→ Given entries:
┌──

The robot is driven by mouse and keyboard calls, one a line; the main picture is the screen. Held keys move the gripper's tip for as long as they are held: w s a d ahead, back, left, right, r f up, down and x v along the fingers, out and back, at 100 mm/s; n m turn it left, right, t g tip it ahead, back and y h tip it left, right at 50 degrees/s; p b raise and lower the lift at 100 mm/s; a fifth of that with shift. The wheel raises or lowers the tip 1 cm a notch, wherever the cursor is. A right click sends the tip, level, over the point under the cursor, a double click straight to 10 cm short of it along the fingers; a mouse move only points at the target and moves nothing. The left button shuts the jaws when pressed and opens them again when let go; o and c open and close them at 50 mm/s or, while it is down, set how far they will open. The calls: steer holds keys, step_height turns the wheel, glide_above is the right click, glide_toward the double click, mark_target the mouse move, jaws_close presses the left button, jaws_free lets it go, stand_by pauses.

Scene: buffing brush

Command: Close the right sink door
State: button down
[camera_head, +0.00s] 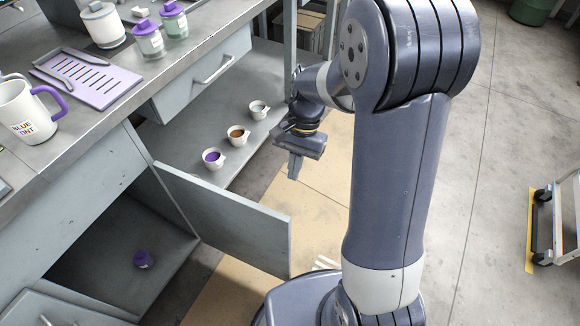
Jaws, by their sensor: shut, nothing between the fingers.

└──
┌──

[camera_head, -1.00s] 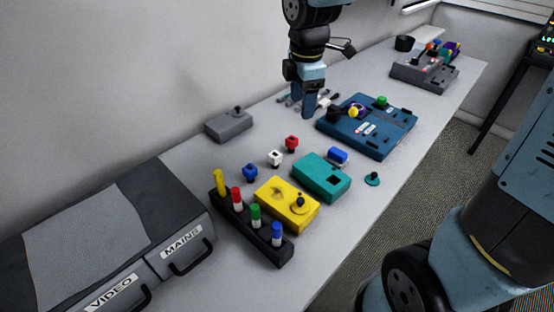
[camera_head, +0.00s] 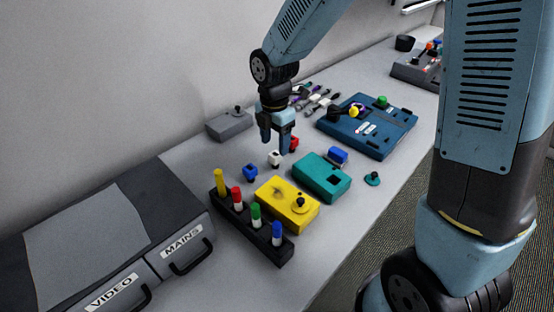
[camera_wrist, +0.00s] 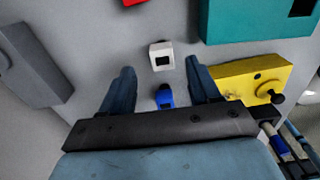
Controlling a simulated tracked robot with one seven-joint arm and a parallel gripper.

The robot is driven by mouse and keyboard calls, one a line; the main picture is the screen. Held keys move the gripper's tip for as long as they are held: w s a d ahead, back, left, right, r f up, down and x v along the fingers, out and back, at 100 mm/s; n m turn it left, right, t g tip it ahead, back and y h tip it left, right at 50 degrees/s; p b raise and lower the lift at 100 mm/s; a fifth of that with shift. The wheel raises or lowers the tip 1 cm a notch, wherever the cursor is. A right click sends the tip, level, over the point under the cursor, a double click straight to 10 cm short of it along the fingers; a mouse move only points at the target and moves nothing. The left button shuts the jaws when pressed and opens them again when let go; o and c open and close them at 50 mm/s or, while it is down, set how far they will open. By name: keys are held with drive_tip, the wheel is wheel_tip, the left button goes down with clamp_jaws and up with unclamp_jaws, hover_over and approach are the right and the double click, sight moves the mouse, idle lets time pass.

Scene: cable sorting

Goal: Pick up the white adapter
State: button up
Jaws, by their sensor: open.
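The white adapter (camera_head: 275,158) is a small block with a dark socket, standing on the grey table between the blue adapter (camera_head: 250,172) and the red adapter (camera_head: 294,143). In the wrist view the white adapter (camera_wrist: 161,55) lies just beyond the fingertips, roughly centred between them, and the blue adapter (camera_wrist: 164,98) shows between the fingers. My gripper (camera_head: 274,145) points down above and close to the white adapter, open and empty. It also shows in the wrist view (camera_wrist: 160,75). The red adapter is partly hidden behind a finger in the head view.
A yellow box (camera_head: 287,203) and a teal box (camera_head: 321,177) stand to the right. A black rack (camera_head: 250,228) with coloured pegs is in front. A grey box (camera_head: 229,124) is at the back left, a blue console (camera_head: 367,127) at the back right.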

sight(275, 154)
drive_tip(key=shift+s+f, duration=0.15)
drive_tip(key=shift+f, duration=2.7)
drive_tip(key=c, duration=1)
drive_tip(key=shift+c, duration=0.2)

└──

→ Task to complete: Show every line in the entries where the string "Scene" occurs.

→ Correct result:
Scene: buffing brush
Scene: cable sorting

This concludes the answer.